There are far more conflicts and crises in the world after
the Cold War! What
political-military analysts should recognize in
globalization is a remaking of the international economic
order that rewards the most fit and devastates the least
ready—in the same society. In advanced countries, the
resulting conflict will be mostly political, but in some
developing societies, these horizontal tensions will turn
bloody in scattered instances. If you’re looking for
a defining conflict, check out Indonesia’s disintegration
following the Asian economic crisis. 9.
The Soviet Bloc's collapse unleashed chaos! The myth is that, with the stabilizing hand of the Soviets removed, conflicts have bloomed across the globe. This issue needs to be divided into its constituent parts: Soviet support to the Third World, Eastern Europe, and the former Soviet republics. In every instance the balance of the news is positive. Looking at the old Third World, we view the collapse of Soviet assistance as an absolute good. Central America is certainly quieter for its absence, as is southern Africa as a whole, though Angola still burns. In the Middle East, Yemen is reunified, Qaddafi has stopped playing the Arab bad boy (for now), and the PLO lost Moscow's support. Granted, Soviet arms beneficiary Iraq reached a use-it-or-lose-it moment in 1990, and went for broke, but the same cannot be said for Syria. Afghanistan still stinks as a place to live, and Vietnam still goes its own way, but in sum, it's a pretty good deal for global order. Some
people insist on calling Eastern Europe a security vacuum,
but the balance is very positive, with the obvious
exception of the former Yugoslavia.
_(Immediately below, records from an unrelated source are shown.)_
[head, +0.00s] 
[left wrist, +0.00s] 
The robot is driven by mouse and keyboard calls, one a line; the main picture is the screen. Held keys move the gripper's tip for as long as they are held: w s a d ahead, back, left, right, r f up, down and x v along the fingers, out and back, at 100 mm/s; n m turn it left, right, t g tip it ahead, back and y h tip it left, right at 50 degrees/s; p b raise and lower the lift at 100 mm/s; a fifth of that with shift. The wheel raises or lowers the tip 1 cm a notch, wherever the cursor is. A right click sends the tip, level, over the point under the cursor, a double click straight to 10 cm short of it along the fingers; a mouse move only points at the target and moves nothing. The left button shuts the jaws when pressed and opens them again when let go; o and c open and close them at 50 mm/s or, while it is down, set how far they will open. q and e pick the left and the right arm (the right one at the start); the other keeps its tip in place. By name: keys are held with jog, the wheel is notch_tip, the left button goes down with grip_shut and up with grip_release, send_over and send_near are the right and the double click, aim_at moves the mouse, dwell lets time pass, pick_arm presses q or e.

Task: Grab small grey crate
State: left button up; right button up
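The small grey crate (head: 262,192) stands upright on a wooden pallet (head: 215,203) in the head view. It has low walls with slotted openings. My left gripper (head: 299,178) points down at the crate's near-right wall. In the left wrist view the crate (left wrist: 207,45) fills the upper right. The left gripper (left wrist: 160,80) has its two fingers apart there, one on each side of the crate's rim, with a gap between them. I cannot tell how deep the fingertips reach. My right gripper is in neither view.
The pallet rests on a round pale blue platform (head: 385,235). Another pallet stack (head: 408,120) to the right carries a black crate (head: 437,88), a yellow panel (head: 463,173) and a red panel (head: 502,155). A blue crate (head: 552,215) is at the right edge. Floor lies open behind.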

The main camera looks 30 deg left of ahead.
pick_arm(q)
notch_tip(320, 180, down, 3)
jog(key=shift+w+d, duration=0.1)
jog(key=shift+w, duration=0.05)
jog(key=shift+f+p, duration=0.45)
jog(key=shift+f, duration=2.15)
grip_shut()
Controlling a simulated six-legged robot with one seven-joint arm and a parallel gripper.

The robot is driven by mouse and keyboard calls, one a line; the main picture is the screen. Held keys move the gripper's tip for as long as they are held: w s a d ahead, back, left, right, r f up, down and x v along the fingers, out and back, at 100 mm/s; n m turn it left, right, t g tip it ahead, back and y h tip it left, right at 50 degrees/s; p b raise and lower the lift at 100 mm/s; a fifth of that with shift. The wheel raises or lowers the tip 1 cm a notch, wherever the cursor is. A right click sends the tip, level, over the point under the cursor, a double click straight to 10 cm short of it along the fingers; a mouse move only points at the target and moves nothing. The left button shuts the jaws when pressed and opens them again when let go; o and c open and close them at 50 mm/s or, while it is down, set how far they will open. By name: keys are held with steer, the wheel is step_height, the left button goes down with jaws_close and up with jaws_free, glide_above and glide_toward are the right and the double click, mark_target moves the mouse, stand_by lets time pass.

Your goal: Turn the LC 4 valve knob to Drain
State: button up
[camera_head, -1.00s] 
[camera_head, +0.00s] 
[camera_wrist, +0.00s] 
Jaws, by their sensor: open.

But if Gorbachev had
come to us 15 years ago and said he could arrange for the
collapse of the Warsaw Pact, the peaceful reunification of
Germany, and the absorption of several former satellite
states into NATO, but the cost would be a bloody civil war
in Yugoslavia . . . well, you get the idea. Moreover,
Balkan experts will tell you that Yugoslavia's demise had
nothing to do with the fall of the Soviets. It was a
disaster waiting to happen once Tito passed away. Finally,
when looking at the former Soviet republics, we are sobered
by events in Chechnya, the rest of the Caucasus, and
Tajikistan, but still view the overall evolution as far more
conflict free than anyone could have expected. Remember when
we feared Russian invasions of the Baltic republics? Or
Ukraine’s imminent Anschluss with Moscow? Or a wave
of radical Islamic fundamentalism sweeping the “Stans?"
(Okay, we are still watching that one.) Best yet,
whatever violence has occurred here has been left to the
Russians to figure out—unlike the Balkans. 8. We
are swamped with failed states! “Failed states” is another label that’s bandied about far too loosely. Reading some reports, you’d think they were spreading like wildfire across the planet. But there always have been failed states; we just never called them that. Instead, we used to call the Somozas and Siad Barrés “valued friend” and “trusted ally,” even as we helped to prop up their flimsy dictatorships. The Russians had a fancier phrase, “countries of socialist orientation,” but that was just Sovietese for flimsy communist dictatorships. What
defines a failed state in the globalization era is its
failure to attract foreign investment. When none appears,
or the leaderships steals it, the same feeble government
that somehow muddled through the Cold War with superpower
(or French) help now simply collapses. In the early 1990s,
when the United States led what became U.N.-sanctioned
interventions into Somalia and Haiti, there was optimistic
talk of a new model—namely, the United Nations serving as
midwife to these tortured societies’ slippery transition to
stable economies and government. But the ill-supported
United Nations proved a poor substitute for a superpower
propping up a government with arms and military training.
Of the 36
countries in which internal conflicts occurred across the
1990s, the United States decided—after much angst—to
intervene in only four: Somalia, Haiti, Bosnia, and Kosovo.
So why did the decade seem so chock-full of U.S.
interventions? Those four situations accounted for about
half of all naval responses overseas and the bulk of the
ship days involved in such operations.[2]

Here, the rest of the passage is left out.